**Required task:**
Write the material out again, line by line, exactly as it is.

**Extracted material:**
☆ ☆ ☆
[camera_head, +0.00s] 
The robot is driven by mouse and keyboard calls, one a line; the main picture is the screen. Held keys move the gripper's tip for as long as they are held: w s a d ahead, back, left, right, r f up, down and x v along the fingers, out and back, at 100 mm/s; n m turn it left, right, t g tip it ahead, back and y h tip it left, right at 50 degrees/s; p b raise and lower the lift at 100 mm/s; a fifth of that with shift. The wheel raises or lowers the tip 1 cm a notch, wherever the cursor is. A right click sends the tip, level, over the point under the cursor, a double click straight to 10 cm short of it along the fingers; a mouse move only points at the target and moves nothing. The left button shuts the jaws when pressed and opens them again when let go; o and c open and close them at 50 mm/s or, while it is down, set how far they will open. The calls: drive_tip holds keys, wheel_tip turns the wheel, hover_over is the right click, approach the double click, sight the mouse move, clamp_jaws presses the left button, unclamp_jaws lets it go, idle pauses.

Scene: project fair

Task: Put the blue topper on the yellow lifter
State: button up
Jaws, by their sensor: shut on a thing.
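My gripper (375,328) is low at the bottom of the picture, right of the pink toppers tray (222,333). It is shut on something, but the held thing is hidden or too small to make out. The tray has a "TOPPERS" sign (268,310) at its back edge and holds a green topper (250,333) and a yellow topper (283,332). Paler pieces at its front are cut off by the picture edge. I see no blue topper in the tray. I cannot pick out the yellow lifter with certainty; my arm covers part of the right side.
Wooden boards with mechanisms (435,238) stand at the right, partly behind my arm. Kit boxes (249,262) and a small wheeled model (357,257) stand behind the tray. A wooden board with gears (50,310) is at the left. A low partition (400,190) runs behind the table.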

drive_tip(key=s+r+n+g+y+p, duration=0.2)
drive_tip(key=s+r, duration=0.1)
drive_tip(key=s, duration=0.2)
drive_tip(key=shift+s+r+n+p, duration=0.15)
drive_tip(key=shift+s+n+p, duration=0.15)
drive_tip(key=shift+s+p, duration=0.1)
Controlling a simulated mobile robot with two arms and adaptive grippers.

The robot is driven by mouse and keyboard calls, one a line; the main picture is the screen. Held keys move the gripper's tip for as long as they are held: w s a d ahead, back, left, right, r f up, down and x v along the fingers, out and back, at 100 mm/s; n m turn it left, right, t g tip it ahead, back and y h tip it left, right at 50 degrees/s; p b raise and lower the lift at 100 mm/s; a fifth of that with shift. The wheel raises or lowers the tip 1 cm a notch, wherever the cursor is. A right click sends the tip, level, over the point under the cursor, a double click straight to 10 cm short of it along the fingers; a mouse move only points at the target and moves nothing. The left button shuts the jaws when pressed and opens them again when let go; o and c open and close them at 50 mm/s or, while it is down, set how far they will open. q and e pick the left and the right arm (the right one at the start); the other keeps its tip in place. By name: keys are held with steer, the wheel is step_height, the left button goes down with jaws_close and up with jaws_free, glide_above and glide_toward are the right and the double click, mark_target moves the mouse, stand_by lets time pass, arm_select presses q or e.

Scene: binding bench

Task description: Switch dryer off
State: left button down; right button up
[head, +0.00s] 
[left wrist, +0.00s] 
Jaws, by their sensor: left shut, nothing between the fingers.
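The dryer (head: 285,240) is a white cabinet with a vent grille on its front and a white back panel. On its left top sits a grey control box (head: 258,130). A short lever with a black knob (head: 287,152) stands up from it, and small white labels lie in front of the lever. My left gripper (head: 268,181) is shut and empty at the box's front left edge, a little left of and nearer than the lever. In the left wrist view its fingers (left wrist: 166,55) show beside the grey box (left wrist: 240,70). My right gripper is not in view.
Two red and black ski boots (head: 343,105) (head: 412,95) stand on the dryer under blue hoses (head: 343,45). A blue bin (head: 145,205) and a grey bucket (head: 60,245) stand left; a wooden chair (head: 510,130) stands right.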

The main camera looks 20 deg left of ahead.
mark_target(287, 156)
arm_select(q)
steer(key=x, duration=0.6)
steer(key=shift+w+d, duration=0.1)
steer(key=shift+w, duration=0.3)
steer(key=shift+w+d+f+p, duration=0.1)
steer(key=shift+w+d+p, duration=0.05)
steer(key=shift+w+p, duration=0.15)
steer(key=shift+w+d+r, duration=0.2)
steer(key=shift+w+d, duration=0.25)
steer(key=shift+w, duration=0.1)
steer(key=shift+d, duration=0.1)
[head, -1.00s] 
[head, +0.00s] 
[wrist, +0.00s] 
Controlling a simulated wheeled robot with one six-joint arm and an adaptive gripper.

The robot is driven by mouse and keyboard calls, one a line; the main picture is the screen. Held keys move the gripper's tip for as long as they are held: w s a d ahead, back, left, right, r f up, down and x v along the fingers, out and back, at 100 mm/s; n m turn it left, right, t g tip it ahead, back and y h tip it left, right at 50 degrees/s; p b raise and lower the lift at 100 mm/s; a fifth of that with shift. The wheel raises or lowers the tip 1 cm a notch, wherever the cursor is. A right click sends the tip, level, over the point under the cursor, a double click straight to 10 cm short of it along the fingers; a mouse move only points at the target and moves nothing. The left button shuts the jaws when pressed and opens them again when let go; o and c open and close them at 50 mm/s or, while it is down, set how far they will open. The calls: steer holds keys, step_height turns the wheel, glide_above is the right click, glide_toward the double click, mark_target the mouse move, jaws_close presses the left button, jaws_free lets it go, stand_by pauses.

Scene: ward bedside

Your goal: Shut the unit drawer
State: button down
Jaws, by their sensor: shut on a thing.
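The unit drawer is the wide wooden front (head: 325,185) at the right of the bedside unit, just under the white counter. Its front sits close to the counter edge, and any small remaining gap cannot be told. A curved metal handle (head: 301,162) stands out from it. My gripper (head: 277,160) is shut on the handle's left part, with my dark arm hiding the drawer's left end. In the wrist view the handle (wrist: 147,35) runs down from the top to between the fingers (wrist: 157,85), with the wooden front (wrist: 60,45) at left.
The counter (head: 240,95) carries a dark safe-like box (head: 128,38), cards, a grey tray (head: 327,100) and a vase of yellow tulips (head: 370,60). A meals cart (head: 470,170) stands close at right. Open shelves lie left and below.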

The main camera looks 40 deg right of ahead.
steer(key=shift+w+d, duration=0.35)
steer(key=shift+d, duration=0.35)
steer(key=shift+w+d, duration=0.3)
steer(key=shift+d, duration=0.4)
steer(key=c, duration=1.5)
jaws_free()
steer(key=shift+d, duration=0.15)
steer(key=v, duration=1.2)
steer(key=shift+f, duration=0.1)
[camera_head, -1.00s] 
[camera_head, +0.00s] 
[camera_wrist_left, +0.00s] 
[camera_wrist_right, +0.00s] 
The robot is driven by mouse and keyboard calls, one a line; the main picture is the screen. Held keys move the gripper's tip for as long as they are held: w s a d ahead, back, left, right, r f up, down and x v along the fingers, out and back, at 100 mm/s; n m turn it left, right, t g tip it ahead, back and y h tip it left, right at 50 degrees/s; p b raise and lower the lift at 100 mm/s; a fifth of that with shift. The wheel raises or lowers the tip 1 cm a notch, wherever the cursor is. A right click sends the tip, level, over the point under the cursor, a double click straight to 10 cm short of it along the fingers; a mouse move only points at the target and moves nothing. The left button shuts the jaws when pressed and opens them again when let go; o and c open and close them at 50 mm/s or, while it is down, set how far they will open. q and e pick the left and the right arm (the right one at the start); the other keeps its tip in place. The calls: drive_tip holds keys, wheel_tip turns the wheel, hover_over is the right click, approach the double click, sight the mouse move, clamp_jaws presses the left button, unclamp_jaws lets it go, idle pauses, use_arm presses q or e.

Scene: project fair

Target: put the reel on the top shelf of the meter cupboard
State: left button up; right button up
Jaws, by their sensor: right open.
☆ ☆ ☆
**The completed task:**
[camera_head, +0.00s] 
The robot is driven by mouse and keyboard calls, one a line; the main picture is the screen. Held keys move the gripper's tip for as long as they are held: w s a d ahead, back, left, right, r f up, down and x v along the fingers, out and back, at 100 mm/s; n m turn it left, right, t g tip it ahead, back and y h tip it left, right at 50 degrees/s; p b raise and lower the lift at 100 mm/s; a fifth of that with shift. The wheel raises or lowers the tip 1 cm a notch, wherever the cursor is. A right click sends the tip, level, over the point under the cursor, a double click straight to 10 cm short of it along the fingers; a mouse move only points at the target and moves nothing. The left button shuts the jaws when pressed and opens them again when let go; o and c open and close them at 50 mm/s or, while it is down, set how far they will open. The calls: drive_tip holds keys, wheel_tip turns the wheel, hover_over is the right click, approach the double click, sight the mouse move, clamp_jaws presses the left button, unclamp_jaws lets it go, idle pauses.

Scene: project fair

Task: Put the blue topper on the yellow lifter
State: button up
Jaws, by their sensor: shut on a thing.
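My gripper (375,328) is low at the bottom of the picture, right of the pink toppers tray (222,333). It is shut on something, but the held thing is hidden or too small to make out. The tray has a "TOPPERS" sign (268,310) at its back edge and holds a green topper (250,333) and a yellow topper (283,332). Paler pieces at its front are cut off by the picture edge. I see no blue topper in the tray. I cannot pick out the yellow lifter with certainty; my arm covers part of the right side.
Wooden boards with mechanisms (435,238) stand at the right, partly behind my arm. Kit boxes (249,262) and a small wheeled model (357,257) stand behind the tray. A wooden board with gears (50,310) is at the left. A low partition (400,190) runs behind the table.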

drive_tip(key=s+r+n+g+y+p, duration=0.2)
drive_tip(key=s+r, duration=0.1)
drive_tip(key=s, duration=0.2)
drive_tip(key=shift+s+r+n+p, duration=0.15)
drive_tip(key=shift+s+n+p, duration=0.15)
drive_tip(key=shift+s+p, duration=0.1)
Controlling a simulated mobile robot with two arms and adaptive grippers.

The robot is driven by mouse and keyboard calls, one a line; the main picture is the screen. Held keys move the gripper's tip for as long as they are held: w s a d ahead, back, left, right, r f up, down and x v along the fingers, out and back, at 100 mm/s; n m turn it left, right, t g tip it ahead, back and y h tip it left, right at 50 degrees/s; p b raise and lower the lift at 100 mm/s; a fifth of that with shift. The wheel raises or lowers the tip 1 cm a notch, wherever the cursor is. A right click sends the tip, level, over the point under the cursor, a double click straight to 10 cm short of it along the fingers; a mouse move only points at the target and moves nothing. The left button shuts the jaws when pressed and opens them again when let go; o and c open and close them at 50 mm/s or, while it is down, set how far they will open. q and e pick the left and the right arm (the right one at the start); the other keeps its tip in place. By name: keys are held with steer, the wheel is step_height, the left button goes down with jaws_close and up with jaws_free, glide_above and glide_toward are the right and the double click, mark_target moves the mouse, stand_by lets time pass, arm_select presses q or e.

Scene: binding bench

Task description: Switch dryer off
State: left button down; right button up
[head, +0.00s] 
[left wrist, +0.00s] 
Jaws, by their sensor: left shut, nothing between the fingers.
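The dryer (head: 285,240) is a white cabinet with a vent grille on its front and a white back panel. On its left top sits a grey control box (head: 258,130). A short lever with a black knob (head: 287,152) stands up from it, and small white labels lie in front of the lever. My left gripper (head: 268,181) is shut and empty at the box's front left edge, a little left of and nearer than the lever. In the left wrist view its fingers (left wrist: 166,55) show beside the grey box (left wrist: 240,70). My right gripper is not in view.
Two red and black ski boots (head: 343,105) (head: 412,95) stand on the dryer under blue hoses (head: 343,45). A blue bin (head: 145,205) and a grey bucket (head: 60,245) stand left; a wooden chair (head: 510,130) stands right.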

The main camera looks 20 deg left of ahead.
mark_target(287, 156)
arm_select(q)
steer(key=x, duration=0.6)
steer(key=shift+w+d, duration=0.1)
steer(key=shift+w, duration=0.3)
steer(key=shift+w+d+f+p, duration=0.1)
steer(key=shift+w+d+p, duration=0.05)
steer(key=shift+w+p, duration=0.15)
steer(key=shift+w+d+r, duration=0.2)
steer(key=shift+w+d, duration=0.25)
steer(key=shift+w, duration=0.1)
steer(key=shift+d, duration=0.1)
[head, -1.00s] 
[head, +0.00s] 
[wrist, +0.00s] 
Controlling a simulated wheeled robot with one six-joint arm and an adaptive gripper.

The robot is driven by mouse and keyboard calls, one a line; the main picture is the screen. Held keys move the gripper's tip for as long as they are held: w s a d ahead, back, left, right, r f up, down and x v along the fingers, out and back, at 100 mm/s; n m turn it left, right, t g tip it ahead, back and y h tip it left, right at 50 degrees/s; p b raise and lower the lift at 100 mm/s; a fifth of that with shift. The wheel raises or lowers the tip 1 cm a notch, wherever the cursor is. A right click sends the tip, level, over the point under the cursor, a double click straight to 10 cm short of it along the fingers; a mouse move only points at the target and moves nothing. The left button shuts the jaws when pressed and opens them again when let go; o and c open and close them at 50 mm/s or, while it is down, set how far they will open. The calls: steer holds keys, step_height turns the wheel, glide_above is the right click, glide_toward the double click, mark_target the mouse move, jaws_close presses the left button, jaws_free lets it go, stand_by pauses.

Scene: ward bedside

Your goal: Shut the unit drawer
State: button down
Jaws, by their sensor: shut on a thing.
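The unit drawer is the wide wooden front (head: 325,185) at the right of the bedside unit, just under the white counter. Its front sits close to the counter edge, and any small remaining gap cannot be told. A curved metal handle (head: 301,162) stands out from it. My gripper (head: 277,160) is shut on the handle's left part, with my dark arm hiding the drawer's left end. In the wrist view the handle (wrist: 147,35) runs down from the top to between the fingers (wrist: 157,85), with the wooden front (wrist: 60,45) at left.
The counter (head: 240,95) carries a dark safe-like box (head: 128,38), cards, a grey tray (head: 327,100) and a vase of yellow tulips (head: 370,60). A meals cart (head: 470,170) stands close at right. Open shelves lie left and below.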

The main camera looks 40 deg right of ahead.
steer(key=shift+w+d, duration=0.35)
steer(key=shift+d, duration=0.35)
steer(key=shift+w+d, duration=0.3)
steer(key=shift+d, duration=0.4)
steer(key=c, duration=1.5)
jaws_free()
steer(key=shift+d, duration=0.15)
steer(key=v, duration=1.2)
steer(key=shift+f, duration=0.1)
[camera_head, -1.00s] 
[camera_head, +0.00s] 
[camera_wrist_left, +0.00s] 
[camera_wrist_right, +0.00s] 
The robot is driven by mouse and keyboard calls, one a line; the main picture is the screen. Held keys move the gripper's tip for as long as they are held: w s a d ahead, back, left, right, r f up, down and x v along the fingers, out and back, at 100 mm/s; n m turn it left, right, t g tip it ahead, back and y h tip it left, right at 50 degrees/s; p b raise and lower the lift at 100 mm/s; a fifth of that with shift. The wheel raises or lowers the tip 1 cm a notch, wherever the cursor is. A right click sends the tip, level, over the point under the cursor, a double click straight to 10 cm short of it along the fingers; a mouse move only points at the target and moves nothing. The left button shuts the jaws when pressed and opens them again when let go; o and c open and close them at 50 mm/s or, while it is down, set how far they will open. q and e pick the left and the right arm (the right one at the start); the other keeps its tip in place. The calls: drive_tip holds keys, wheel_tip turns the wheel, hover_over is the right click, approach the double click, sight the mouse move, clamp_jaws presses the left button, unclamp_jaws lets it go, idle pauses, use_arm presses q or e.

Scene: project fair

Target: put the reel on the top shelf of the meter cupboard
State: left button up; right button up
Jaws, by their sensor: right open.

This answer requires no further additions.